OFF OFD: Ungenutzte Variable
Zum Abriss der Oberfinanzdirektion Münster
2017
Koenig Books (2017)
Veranstalter: Skulptur Projekte - Kunstprojekt von Christian Odzuck
Oberfinanzdirektion Münster, Abriss 2016 - Foto: Stefan Rethfeld

Oberfinanzdirektion Münster, Abriss 2016 - Foto: Stefan Rethfeld

Ein Gebäude ist verschwunden. Das Grundstück ist leer. Für nahezu fünfzig Jahre bildete die Oberfinanzdirektion in Münster, errichtet 1966-69 von Hentrich-Petschnigg & Partner, eine Adresse für Mitarbeiter und Besucher, für Passanten und Nachbarn. Und für Architekten.

 

Großskulptur auf grüner Wiese

Wer dieses Haus einmal gesehen hatte, vergaß es nicht mehr. So kühn die Erscheinung, so fein die Details. Es überraschte mit seinem geschliffenen Körper, seinen scharfen Proportionen, seinem Schimmer. Mit seinen vorlagerten Pavillons bildete die hochaufragende Büroscheibe eine eigene funktionale und zugleich poetische Atmosphäre. Wie eine Großskulptur stand der Bau auf grüner Wiese, frei und ungezwungen, wohl komponiert.
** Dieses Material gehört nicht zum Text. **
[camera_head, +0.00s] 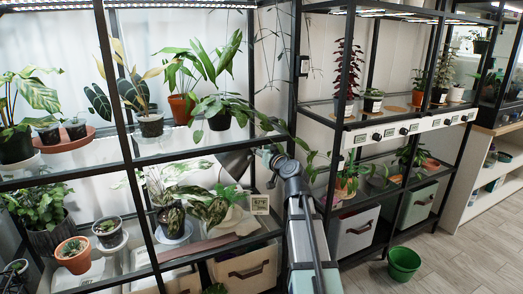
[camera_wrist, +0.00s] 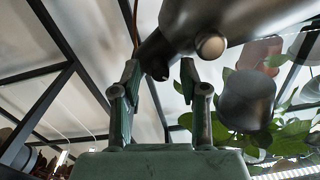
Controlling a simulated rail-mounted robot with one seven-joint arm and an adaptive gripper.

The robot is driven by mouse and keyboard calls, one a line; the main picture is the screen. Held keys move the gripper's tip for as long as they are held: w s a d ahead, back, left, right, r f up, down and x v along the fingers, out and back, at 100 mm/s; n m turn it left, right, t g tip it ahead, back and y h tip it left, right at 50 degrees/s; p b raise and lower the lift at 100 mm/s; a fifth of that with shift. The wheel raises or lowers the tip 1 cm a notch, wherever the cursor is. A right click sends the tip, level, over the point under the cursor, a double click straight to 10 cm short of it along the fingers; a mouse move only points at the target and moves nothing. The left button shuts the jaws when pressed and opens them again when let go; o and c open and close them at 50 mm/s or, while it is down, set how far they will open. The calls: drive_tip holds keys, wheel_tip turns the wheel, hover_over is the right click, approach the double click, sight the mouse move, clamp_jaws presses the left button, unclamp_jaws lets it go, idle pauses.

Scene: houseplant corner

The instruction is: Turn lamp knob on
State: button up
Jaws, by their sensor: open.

Im Vordergrund die Pavillons mit den Sitzungssälen und der Pylon, im Hintergrund die 44 Meter hohe Büroscheibe, zweifach geknickt. Sämtliche Oberflächen waren mit Mosaikfliesen belegt. Die Geometrie der Körper konnte besonders in der Bewegung erfahren werden. So ergaben sich für den Fußgänger und Radfahrer ebenso wie für den Autofahrer unterschiedliche Bildfluchten, die das Ensemble stets dynamisch erschienen ließ. Licht und Schatten verstärkten die Szenografie ebenso wie die kontrastierenden Oberflächen. Bei Nacht wirkte das Gebäude geradezu futuristisch. Vereinzelte Fenster-Licht-Reihen und beleuchtete Pavillons, die über den Wasserbassins schwebten, steigerten diesen Eindruck.

 

Frei programmierbare Etagen

Auch im Inneren bewies das Gebäude ein starkes Formbewusstsein. Zwar fiel das Foyer mit Galerie überraschend bescheiden aus, dafür zeigten sich die Büroetagen als Raumwunder. An den jeweiligen Flurenden begannen sie mit einem einfachen Mittelflur, doch in der Mitte weitete eine Kernzone sie zur Dreibündigkeit. Diese nahm Aufzüge, Treppenhäuser und Toiletten auf und konnte durchquert werden. Durch den Doppelknick des 146 Meter langen Gebäudes ergab sich auf jeder Etage eine übersichtliche Gliederung und ein vielseitiges Korridorsystem. Jede Etage war frei programmierbar, die Zwischenwände veränderbar. In der 11. Ebene befand sich die großzügige Kantine – mit Ausblick zur Stadt oder in die weite Landschaft.

 

Nachfolger vom berühmten Dreischeibenhaus

Für die Architekten war der Bau ein weiteres Experiment nach dem berühmten Thyssen-Haus (1955-60) in Düsseldorf, das sie bereits in Scheiben dachten. Die geknickte Grundrissfigur in Münster folgte hieraus als Entwicklung und lies wiederum neue und variable Verbindungen zu. Zum benachbarten strengen Luftkreiskommando, das 1934/35 Ernst Sagebiel errichtete, stellte der dynamische Neubau einen wichtigen Widerpart dar.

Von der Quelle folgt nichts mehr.